Die dritte Komponente besteht aus dem immer noch im Beta-Stadium befindlichen Audio Router Plugin als VST für Windows und AU für Mac-Rechner. Es dient dazu, die Spuren, die aus der Standalone-Software kommen, digital direkt in die DAW zu bringen. Dazu muss man das Router Plugin dann entweder als Input-FX setzen oder aber den Ausgang der Spur aufnehmen. Nur dann kann man auch das aufnehmen, was man hört. Aber es empfiehlt sich noch eine andere Option. Man kann auch das Signal aufnehmen, wie man es vom Pickup hereinbekommt. Das hört sich leidlich perkussiv an und ist für sich nicht zu gebrauchen. Nutzt man jedoch eine Loop-Back-Funktion, kann dieses Signal auch wieder in die Sunhouse Sensory Percussion Software geleitet werden. Dann kann man in aller Ruhe am Sample-Set feilen und so das optimale Ergebnis herausholen oder tausend Variationen ausprobieren.
Die schöne neue Drum-Welt
Und genau das ist es, was dieses Produkt so unglaublich gut macht in meinen Augen. Jedes Set wird ein Instrument in sich und es ist nicht nur mit mehreren Trommeln möglich, ganze Songs nur mit dem Schlagzeug zu spielen. Die daumendicke Butter, die man im Websites-Text aufträgt, entspricht tatsächlich der Wahrheit. Das Sunhouse Sensory Percussion System ermöglicht Drummern in der Tat eine bisher verschlossene Welt. Die Software ist dabei wirklich einfach zu bedienen, aber mächtig genug, um die aberwitzigsten Klangwelten zu erschaffen.

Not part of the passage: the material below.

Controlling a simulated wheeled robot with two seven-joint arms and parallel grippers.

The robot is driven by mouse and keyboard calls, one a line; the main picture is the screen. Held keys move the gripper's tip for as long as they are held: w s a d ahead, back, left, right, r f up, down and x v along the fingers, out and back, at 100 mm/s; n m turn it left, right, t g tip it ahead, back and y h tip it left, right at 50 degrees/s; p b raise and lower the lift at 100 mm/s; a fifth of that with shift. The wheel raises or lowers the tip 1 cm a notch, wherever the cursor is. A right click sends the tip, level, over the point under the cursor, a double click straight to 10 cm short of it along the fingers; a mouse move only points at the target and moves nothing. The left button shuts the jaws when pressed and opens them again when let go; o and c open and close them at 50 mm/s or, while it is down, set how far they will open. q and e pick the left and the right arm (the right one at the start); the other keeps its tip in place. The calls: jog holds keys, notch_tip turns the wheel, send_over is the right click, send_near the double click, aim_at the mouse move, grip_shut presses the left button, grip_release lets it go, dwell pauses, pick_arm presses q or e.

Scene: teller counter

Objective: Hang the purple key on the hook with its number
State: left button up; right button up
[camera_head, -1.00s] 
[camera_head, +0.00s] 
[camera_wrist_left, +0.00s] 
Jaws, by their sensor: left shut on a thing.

Die Flexibilität ist dabei ein weiterer Trumpf – man kann einfach ein vorhandenes Set „dicker“ machen, z. B. mit 808-Drums oder 909-Snares. Oder aber man geht den ganzen Weg und erschafft im wahrsten Sinne des Wortes unerhörte Instrument-Welten. Gerade die Möglichkeit, die Tonhöhe der Samples mit den Timbre-Zonen oder der Anschlagstärke zu variieren, macht riesig Spaß. Dabei kommen nämlich nicht nur lustige Gummiband-Töne zustande, denn dank der Pitch-Quantisierung, die jede Zelle unabhängig bietet, kann man eben auch in Tonleitern spielen. Bei der richtigen Einstellung und mit Übung ist das mehr als nur ein Gag-Effekt – man kann tatsächlich mit dem Schlagzeug Melodien spielen.